In the entries below, find every line holding the string "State" and collect it.

=== Task inputs ===

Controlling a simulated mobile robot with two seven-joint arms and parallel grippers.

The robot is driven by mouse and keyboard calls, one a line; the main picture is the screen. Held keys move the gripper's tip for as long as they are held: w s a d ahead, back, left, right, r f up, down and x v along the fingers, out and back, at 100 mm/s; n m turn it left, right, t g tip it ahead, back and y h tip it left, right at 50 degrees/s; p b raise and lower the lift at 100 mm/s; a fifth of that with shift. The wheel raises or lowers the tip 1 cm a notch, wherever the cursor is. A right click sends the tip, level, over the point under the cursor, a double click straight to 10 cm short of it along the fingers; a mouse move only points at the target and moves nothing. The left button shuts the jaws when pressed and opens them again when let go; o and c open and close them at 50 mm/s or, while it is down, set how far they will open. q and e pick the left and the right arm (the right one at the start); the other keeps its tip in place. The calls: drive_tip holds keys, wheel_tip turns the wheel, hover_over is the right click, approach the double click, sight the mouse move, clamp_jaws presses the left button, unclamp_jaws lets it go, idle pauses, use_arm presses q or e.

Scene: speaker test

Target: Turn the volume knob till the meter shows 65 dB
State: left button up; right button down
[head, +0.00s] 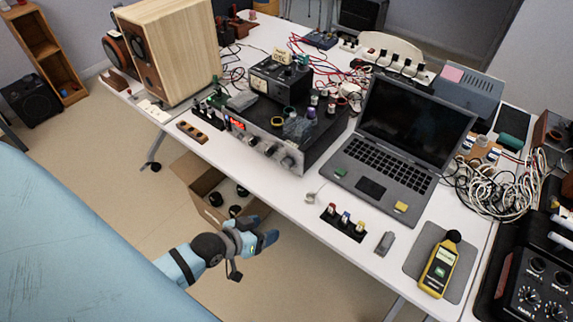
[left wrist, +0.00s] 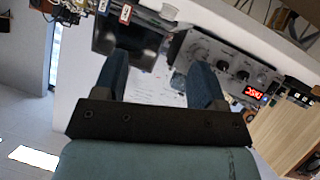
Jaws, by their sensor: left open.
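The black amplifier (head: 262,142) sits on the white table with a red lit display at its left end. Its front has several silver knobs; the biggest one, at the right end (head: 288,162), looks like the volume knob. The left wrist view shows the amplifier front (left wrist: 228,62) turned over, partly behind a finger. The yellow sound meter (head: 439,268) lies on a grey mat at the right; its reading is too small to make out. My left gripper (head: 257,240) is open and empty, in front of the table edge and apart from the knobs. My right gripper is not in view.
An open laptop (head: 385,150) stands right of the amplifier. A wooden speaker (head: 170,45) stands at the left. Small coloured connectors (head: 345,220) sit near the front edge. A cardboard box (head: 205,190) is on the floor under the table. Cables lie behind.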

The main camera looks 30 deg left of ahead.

===
=== Task inputs ===

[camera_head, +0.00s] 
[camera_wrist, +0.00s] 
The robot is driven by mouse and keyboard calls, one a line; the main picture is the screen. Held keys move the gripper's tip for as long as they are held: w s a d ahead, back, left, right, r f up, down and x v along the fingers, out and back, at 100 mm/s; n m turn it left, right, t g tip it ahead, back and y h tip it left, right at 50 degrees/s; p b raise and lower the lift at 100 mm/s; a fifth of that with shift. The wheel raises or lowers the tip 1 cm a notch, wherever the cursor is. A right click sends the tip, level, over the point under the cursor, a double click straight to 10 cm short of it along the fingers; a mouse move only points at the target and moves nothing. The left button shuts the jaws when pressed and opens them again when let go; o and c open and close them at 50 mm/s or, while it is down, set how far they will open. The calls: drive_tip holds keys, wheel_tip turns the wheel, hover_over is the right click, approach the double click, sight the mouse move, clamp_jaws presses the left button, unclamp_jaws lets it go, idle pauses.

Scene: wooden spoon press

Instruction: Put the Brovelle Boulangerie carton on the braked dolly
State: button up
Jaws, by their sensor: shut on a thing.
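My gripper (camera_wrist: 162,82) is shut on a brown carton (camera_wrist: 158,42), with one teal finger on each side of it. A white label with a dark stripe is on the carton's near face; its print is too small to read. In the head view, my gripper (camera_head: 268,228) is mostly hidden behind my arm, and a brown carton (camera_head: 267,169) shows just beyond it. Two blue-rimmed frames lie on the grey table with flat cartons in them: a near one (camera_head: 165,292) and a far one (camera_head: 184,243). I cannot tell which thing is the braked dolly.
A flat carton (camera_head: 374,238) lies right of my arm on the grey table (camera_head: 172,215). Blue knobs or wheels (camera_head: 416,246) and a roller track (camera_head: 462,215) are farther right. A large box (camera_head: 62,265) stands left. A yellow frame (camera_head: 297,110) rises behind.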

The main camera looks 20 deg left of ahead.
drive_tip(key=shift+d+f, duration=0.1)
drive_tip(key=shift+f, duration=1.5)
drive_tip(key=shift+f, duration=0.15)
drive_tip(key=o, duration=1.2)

===

_Response to the exercise_:
State: left button up; right button down
State: button up

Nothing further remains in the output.